Mais pourquoi diable les Arabes sont-ils aussi inertes et indifférents vis-à-vis de leurs semblables palestiniens ? En Égypte, des centaines de milliers de gens ont accompagné la star de cinéma Ahmed Zaki (voir « Adieu » dans J.A.I. n° 2308) à sa dernière demeure, mais personne n’a bougé lorsque Sharon et Bush ont décidé le non-retour aux frontières de 1967, prétexte pour isoler Jérusalem du reste de la Cisjordanie et l’annexer définitivement. L’esplanade des Mosquées est propriété de tout le monde musulman ! Portons le fardeau ensemble !
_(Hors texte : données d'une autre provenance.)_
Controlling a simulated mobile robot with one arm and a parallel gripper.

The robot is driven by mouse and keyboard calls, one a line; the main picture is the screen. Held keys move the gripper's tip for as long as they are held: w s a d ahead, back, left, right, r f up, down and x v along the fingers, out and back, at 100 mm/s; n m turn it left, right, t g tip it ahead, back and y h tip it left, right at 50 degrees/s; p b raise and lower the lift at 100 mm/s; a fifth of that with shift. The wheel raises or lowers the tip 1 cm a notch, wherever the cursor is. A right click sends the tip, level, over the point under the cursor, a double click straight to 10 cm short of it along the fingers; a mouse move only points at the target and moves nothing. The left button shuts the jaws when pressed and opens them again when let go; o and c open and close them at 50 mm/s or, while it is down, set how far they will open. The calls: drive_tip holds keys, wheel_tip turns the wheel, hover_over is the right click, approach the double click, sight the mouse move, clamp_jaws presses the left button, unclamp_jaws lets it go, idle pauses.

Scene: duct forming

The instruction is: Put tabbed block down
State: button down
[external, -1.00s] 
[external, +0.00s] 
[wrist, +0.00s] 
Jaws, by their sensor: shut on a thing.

Dr. Samir Doghri, Saint-Louis, Sénégal

Patriotisme : oui ; nationalisme : non
Un de vos correspondants (J.A.I. n° 2300) prône le nationalisme pour la Côte d’Ivoire, regrettant que l’ancien président l’ait étouffé. Mais, du temps de Félix Houphouët-Boigny, ce pays vivait dans la paix, la prospérité, il était accueillant aux étrangers, qui y travaillaient paisiblement pour le bien du pays. Il faut savoir que le patriotisme (ancestral) est générateur d’amour, de paix ; il est ouvert, rassembleur, tolérant, tandis que le nationalisme est générateur d’exclusion, de haines, de guerres, parce que les « nations », en Afrique, pour beaucoup, sont artificielles : elles ont été « arrangées » par les puissances coloniales, qui ont fixé des frontières partageant souvent très mal les réalités ethniques. Le nationalisme exclusif est dangereux. L’Histoire nous enseigne à quelles épouvantables extrémités il peut arriver. Souvenons-nous que le mot « nazi » est une abréviation de « nazionalsozialismus ».
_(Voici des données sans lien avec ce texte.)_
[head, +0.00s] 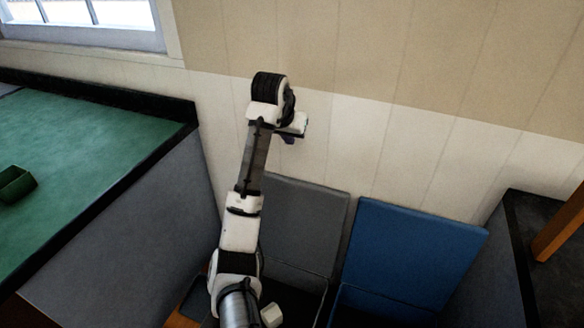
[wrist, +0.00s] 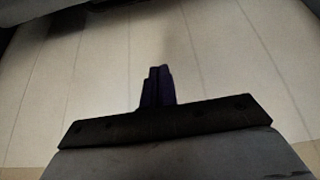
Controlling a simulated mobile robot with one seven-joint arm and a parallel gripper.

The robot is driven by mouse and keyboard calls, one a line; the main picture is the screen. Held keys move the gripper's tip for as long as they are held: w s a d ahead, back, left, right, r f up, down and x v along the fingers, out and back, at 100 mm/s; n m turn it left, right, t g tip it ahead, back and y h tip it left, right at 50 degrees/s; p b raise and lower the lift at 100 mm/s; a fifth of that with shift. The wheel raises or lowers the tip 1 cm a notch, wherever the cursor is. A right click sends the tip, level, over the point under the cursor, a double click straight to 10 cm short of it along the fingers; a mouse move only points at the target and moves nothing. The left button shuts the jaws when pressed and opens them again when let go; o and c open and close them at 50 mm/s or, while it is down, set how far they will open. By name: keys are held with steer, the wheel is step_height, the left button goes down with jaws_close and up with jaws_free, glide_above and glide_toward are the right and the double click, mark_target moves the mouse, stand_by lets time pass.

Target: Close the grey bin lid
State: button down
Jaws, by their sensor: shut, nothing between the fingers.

Côte d’Ivoire : tout ça pour ça
Le 26 avril, à six mois de la présidentielle, le président Gbagbo a accepté qu’Alassane Ouattara se présente à l’élection s’il le désire. Étions-nous obligés de passer par un coup d’État militaire, plusieurs autres tentatives et une guerre pour arriver à cette solution que tout le monde savait la meilleure ? Si la paix en Côte d’Ivoire doit passer par une candidature du leader du Rassemblement des républicains, alors, frères et soeurs ivoiriens, acceptons-la, que le meilleur gagne et que le vaincu reconnaisse sa défaite devant ses partisans, devant tout le peuple ivoirien, et enfin devant la communauté internationale qui devra jouer le rôle d’arbitre.
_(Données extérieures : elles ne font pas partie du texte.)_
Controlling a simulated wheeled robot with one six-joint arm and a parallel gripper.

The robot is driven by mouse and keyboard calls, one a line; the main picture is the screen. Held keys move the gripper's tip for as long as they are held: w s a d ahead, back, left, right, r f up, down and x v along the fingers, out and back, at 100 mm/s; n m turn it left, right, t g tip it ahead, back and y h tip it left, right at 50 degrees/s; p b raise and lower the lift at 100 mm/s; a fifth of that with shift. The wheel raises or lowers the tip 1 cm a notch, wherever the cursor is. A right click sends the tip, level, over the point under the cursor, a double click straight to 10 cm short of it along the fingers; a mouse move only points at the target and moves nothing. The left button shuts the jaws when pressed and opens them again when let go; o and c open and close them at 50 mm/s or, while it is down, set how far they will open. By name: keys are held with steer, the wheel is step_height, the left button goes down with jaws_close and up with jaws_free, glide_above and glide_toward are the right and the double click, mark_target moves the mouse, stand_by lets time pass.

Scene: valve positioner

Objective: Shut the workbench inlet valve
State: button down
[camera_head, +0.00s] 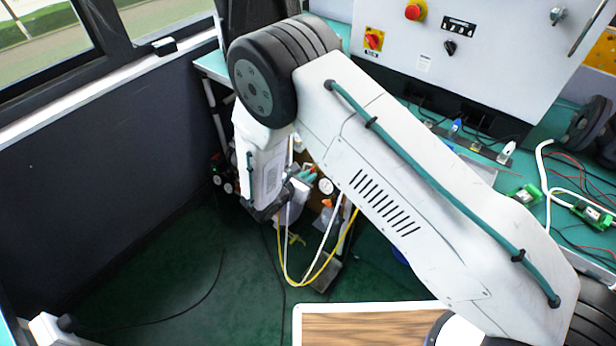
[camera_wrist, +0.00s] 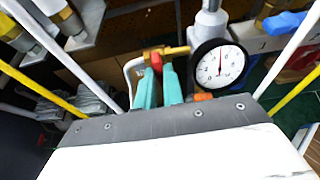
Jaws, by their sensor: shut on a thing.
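My gripper (camera_wrist: 158,72) has two teal fingers, seen in the wrist view, closed around a small red valve handle (camera_wrist: 156,61). The handle belongs to a brass-coloured valve part (camera_wrist: 176,51) just beyond the fingertips, in line with a grey-white pipe. Most of the handle is hidden between the fingers, so its exact angle is hard to tell. In the head view my gripper (camera_head: 303,177) reaches under the workbench (camera_head: 212,66), and the handle cannot be made out there.
A round white pressure gauge (camera_wrist: 219,65) sits close to the right of my fingers. A blue handle (camera_wrist: 284,22) is farther right. Yellow hoses (camera_head: 284,257) and white hoses hang beside the gripper. A dark wall (camera_head: 100,165) stands left; green floor (camera_head: 180,270) is open in front.

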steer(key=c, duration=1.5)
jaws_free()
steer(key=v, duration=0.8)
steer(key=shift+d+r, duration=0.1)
Yanourga Moussa Sanogo, Villemomble, France

Une seule nation arabe
À la suite de la lettre intitulée « Le Maroc n’est pas né en 1962 » (voir J.A.I. n° 2311), je voudrais rappeler que les peuples algérien et marocain et, au-delà, ceux du monde arabe dans son ensemble sont, en réalité, une communauté unique (Oumma). Les frontières héritées des colonisateurs ne devraient pas attiser l’animosité. Les Arabes devraient s’aimer davantage et oublier leur fâcheuse habitude de défendre, de manière égoïste, leur pays natal. Je suis algérien, certes, mais surtout arabe et fier de l’être. Oui, la nation arabe a une grande histoire. Il faut la connaître et en parler, car, contrairement à ce que l’on pense communément, des discussions et des échanges d’expériences jaillit la lumière, celle qui permettra le développement dont nous avons tant besoin. L’orgueil n’est pas un bon allié et le pardon est une véritable richesse.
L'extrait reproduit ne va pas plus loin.